Ce PLF nous propose, non des solutions, mais des facilités de gestion de la crise. Rien n'y annonce l'indispensable réforme du RSA, lequel ne permet ni de réduire la pauvreté, ni de réinsérer les chômeurs, notamment les plus jeunes d'entre eux. La France se singularise ainsi au sein des pays européens par un droit d'accès tardif au revenu minimum pour les jeunes sans charge de famille.

Nous attendions autre chose de la première loi de finances du nouveau gouvernement. Nous aurions souhaité une remise à plat du dispositif et la budgétisation d'un grand « plan jeunesse » concentrant l'effort national sur cette priorité absolue, pour mieux accompagner nos jeunes et mieux les orienter, pour porter toute notre attention sur les plus fragiles et les plus pauvres d'entre eux.

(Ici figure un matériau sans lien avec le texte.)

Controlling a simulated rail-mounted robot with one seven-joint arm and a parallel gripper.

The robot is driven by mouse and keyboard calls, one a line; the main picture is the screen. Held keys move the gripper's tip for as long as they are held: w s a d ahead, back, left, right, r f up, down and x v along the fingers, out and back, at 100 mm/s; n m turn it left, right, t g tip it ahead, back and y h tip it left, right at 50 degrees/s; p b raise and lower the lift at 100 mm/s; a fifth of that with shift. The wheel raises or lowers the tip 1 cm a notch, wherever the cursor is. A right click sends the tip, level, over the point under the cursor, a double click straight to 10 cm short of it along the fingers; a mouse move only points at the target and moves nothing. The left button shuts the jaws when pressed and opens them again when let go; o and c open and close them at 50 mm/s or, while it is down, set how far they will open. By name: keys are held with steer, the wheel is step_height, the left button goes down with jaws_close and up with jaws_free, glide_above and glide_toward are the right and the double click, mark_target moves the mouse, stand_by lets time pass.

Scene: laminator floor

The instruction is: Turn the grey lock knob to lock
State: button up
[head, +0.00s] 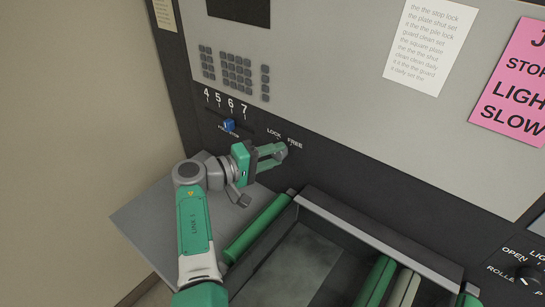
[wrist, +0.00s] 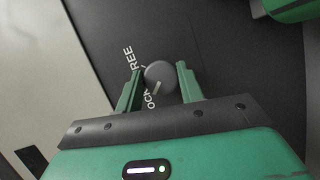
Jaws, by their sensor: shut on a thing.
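The grey lock knob (wrist: 163,74) is round and sits on the dark panel, between my fingertips in the wrist view. A white line on its face points down-left, toward the partly hidden LOCK lettering. The FREE lettering is up-left of the knob. My gripper (wrist: 158,71) is shut on the knob, one green finger on each side. In the head view my gripper (head: 279,154) reaches the panel just below the LOCK and FREE labels, and its fingers mostly hide the knob there.
A blue slider (head: 229,125) sits under the numbers 4 to 7, left of my gripper. A grey side shelf (head: 150,215) and a green roller (head: 257,227) lie below my arm. A black knob (head: 528,273) is at the far right. Paper notices hang above.

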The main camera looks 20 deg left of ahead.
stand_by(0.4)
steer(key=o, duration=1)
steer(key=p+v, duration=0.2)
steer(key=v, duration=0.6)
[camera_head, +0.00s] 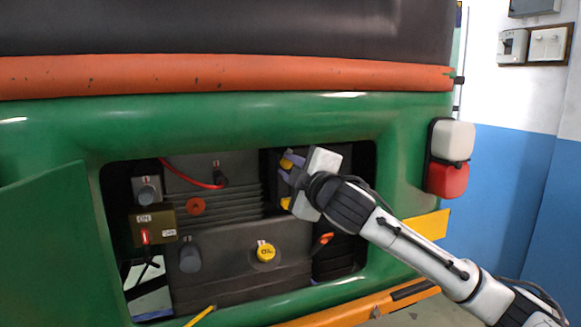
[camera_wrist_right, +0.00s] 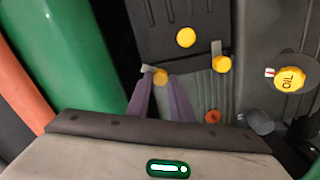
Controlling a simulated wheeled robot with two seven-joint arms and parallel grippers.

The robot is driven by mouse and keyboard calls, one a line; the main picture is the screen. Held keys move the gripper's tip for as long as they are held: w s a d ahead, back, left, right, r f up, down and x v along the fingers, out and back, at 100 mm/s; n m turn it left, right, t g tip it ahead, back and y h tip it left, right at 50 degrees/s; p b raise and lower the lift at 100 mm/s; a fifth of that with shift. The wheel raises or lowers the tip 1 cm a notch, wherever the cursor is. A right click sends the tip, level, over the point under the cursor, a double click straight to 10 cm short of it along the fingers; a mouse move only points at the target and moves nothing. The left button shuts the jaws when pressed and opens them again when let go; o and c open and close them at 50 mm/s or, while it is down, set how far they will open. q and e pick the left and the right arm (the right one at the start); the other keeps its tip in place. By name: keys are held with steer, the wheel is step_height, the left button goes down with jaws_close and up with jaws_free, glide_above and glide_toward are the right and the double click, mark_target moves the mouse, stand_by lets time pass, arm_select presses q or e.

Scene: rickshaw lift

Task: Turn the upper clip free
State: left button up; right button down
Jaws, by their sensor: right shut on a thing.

Au-delà, une occasion a été manquée de réfléchir au système complexe des minima sociaux, qui concerne près de 6 millions de personnes en France et qui est matériellement et géographiquement hétérogène. Il y a là une problématique fondamentale d'accès aux droits. Malheureusement, face à la nécessité d'une remise à plat de cette forêt inextricable que constituent les minima sociaux, le Gouvernement a décidé de renvoyer la décision à la grande conférence des 10 et 11 décembre.

En conclusion, le groupe UDI votera contre ce budget, car la mission qui porte le très beau nom de « Solidarité, insertion et égalité des chances » ne traduit pas un véritable projet structurant. Celui-ci était pourtant nécessaire à un moment charnière de l'histoire de notre pays, où nous devons, face à la crise, tenir nos engagements européens sans pour autant laisser au bord de la route une partie de la population.